Je me suis interdit d'envisager de vendre l’entreprise pour en recréer une autre parce que je ne me sentais pas capable, non pas de la vendre, mais d'en recréer une autre. Et maintenant, je suis bien content de ne pas l'avoir vendue parce que le fait d'avoir ces 85 ans et d'avoir des fonds propres font je peux me permettre de faire des expérimentations. J'ai le plus grand des pieds possibles, pour moi, c'est la liberté. Je n'ai de compte à rendre vraiment à personne.
C’est à ce moment que vous commencez à vous intéresser au développement durable ?
Il est décédé en 2005. En 2006, je commence à m'intéresser à des choses nouvelles, notamment au management et à l'environnement. Puis j'attaque le développement durable en 2007.
Au début, j'ai été un peu suiveur en étant le Monsieur Jourdain du développement durable. […] J'ai essayé, je me suis intéressé. J'ai vu là où il y avait des pistes d'amélioration. Et puis, c'est devenu addictif.
Au début, je faisais de la RSE, ou je faisais du développement durable, ou je faisais de l'environnement. Ca a commencé petit à petit et c’est devenu quelque chose de tellement systémique, global. J'ai été un peu suiveur en étant le Monsieur Jourdain du développement durable – mais on est nombreux dans ce cas à dire : "je ne savais pas que ça s'appelait comme ça, mais alors si c'est ça, oui, en partie, j'en fais". Et puis j'ai essayé, je me suis intéressé. J'ai vu là où il y avait des pistes d'amélioration. Et puis, c'est devenu addictif. Et j'en viens maintenant sans doute avec mon grand âge, mon expérience et cette confiance en mon jugement et en mes incertitudes, à avoir l'impression de mener mon entreprise comme un explorateur. Avec une satisfaction, passion et engouement.

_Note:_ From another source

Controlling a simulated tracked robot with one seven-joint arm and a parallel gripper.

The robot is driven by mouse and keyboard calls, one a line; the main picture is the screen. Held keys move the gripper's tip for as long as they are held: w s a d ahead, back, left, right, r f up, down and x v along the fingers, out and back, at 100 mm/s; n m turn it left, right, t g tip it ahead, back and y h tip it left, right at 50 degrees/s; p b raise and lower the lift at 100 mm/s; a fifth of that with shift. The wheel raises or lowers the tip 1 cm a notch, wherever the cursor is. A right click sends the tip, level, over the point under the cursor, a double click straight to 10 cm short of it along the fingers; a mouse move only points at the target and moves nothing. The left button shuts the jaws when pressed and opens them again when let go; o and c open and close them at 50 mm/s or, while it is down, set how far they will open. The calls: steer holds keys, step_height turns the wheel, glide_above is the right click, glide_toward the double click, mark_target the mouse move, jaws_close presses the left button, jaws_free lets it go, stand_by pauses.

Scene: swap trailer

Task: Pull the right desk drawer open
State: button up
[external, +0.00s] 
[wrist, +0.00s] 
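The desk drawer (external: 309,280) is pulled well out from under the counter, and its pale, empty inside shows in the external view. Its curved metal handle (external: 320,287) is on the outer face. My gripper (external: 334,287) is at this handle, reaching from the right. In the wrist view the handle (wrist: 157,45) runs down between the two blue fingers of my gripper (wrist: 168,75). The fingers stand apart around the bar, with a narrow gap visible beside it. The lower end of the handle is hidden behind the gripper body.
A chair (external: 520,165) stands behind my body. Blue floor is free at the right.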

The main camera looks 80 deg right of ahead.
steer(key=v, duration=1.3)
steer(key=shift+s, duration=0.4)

C’est un peu comme celui qui cherche un trésor. Il n'est pas au boulot, c'est sa vie.
C’est quand même précurseur de s’intéresser à ces sujets à ce moment-là.
J'ai commencé à parler de développement durable en 2008, alors que personne ne voyait trop en quoi des considérations environnementales pouvaient améliorer le chiffre d'affaires. Même si on y est venu par des engrenages stratégiques qui allaient relativement de soi, c’est beaucoup par opportunisme qu'on s'est engagés dans cette voie. Sauf que maintenant, ce n'est plus le cas et l'accélération s'amplifie.
En fait, on a déployé une démarche RSE de manière progressive. Au départ, c’était surtout pour faire face à certaines contraintes ou parce qu'on avait des burn-out dans l'entreprise. Ce n'était pas normal, il fallait faire quelque chose. Du coup, on est allés plus loin. J’ai compris l'intérêt qu'il y avait à vraiment faire des salariés la partie prenante prioritaire de l'entreprise, avant les clients.
L'une des choses essentielles dans une démarche RSE, ce n'est pas la vitesse à laquelle on va, c’est que ce soit une démarche globale. Il faut embarquer tout le monde, quitte à aller au rythme du maillon le plus lent.
Surtout, on a voulu être cohérent : l'une des choses essentielles dans une démarche RSE, ce n'est pas la vitesse à laquelle on va, c’est que ce soit une démarche globale. Il faut embarquer tout le monde, quitte à aller au rythme du maillon le plus lent. S'il y a des trucs qui déconnent ou tant que quelque chose génère de la résistance (sur les valeurs, l’éthique, la répartition des richesses avec les salariés), ce n'est pas la peine d'envisager de faire des choses extraordinaires. Puisque là, on tombe dans le greenwashing.
Et tout ce cheminement vous a amené à vous intéresser à l’entreprise à mission…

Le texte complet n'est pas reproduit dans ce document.